** Start **
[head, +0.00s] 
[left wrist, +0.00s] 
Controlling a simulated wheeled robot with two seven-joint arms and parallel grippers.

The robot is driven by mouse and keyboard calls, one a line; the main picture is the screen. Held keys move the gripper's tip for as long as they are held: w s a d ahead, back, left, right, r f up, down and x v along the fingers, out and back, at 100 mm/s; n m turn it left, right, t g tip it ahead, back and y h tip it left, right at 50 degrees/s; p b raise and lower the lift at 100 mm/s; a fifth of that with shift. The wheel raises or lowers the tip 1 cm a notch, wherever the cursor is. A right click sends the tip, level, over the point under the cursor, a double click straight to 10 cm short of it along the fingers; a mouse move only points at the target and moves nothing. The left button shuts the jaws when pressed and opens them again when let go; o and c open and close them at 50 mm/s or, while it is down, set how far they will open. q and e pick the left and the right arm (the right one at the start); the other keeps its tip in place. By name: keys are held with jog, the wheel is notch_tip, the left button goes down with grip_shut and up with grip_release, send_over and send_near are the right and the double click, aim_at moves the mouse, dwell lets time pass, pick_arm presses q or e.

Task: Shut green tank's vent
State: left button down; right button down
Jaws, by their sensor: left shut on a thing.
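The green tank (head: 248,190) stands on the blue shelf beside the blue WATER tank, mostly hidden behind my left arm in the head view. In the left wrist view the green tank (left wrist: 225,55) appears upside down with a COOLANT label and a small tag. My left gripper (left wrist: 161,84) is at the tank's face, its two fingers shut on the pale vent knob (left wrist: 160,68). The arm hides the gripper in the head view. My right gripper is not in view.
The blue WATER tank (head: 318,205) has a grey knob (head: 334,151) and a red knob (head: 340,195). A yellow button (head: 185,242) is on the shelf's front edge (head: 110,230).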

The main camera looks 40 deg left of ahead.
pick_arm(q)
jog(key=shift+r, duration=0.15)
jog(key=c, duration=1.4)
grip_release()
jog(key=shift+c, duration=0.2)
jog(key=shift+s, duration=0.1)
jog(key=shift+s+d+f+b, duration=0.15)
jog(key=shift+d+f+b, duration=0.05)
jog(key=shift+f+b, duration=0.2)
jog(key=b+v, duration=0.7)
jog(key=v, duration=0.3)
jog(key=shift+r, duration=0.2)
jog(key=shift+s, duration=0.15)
** End **
> [Work to do]:
Working from the material above, retype it in its entirety without change.

> [Expected output]:
[head, +0.00s] 
[left wrist, +0.00s] 
Controlling a simulated wheeled robot with two seven-joint arms and parallel grippers.

The robot is driven by mouse and keyboard calls, one a line; the main picture is the screen. Held keys move the gripper's tip for as long as they are held: w s a d ahead, back, left, right, r f up, down and x v along the fingers, out and back, at 100 mm/s; n m turn it left, right, t g tip it ahead, back and y h tip it left, right at 50 degrees/s; p b raise and lower the lift at 100 mm/s; a fifth of that with shift. The wheel raises or lowers the tip 1 cm a notch, wherever the cursor is. A right click sends the tip, level, over the point under the cursor, a double click straight to 10 cm short of it along the fingers; a mouse move only points at the target and moves nothing. The left button shuts the jaws when pressed and opens them again when let go; o and c open and close them at 50 mm/s or, while it is down, set how far they will open. q and e pick the left and the right arm (the right one at the start); the other keeps its tip in place. By name: keys are held with jog, the wheel is notch_tip, the left button goes down with grip_shut and up with grip_release, send_over and send_near are the right and the double click, aim_at moves the mouse, dwell lets time pass, pick_arm presses q or e.

Task: Shut green tank's vent
State: left button down; right button down
Jaws, by their sensor: left shut on a thing.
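The green tank (head: 248,190) stands on the blue shelf beside the blue WATER tank, mostly hidden behind my left arm in the head view. In the left wrist view the green tank (left wrist: 225,55) appears upside down with a COOLANT label and a small tag. My left gripper (left wrist: 161,84) is at the tank's face, its two fingers shut on the pale vent knob (left wrist: 160,68). The arm hides the gripper in the head view. My right gripper is not in view.
The blue WATER tank (head: 318,205) has a grey knob (head: 334,151) and a red knob (head: 340,195). A yellow button (head: 185,242) is on the shelf's front edge (head: 110,230).

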The main camera looks 40 deg left of ahead.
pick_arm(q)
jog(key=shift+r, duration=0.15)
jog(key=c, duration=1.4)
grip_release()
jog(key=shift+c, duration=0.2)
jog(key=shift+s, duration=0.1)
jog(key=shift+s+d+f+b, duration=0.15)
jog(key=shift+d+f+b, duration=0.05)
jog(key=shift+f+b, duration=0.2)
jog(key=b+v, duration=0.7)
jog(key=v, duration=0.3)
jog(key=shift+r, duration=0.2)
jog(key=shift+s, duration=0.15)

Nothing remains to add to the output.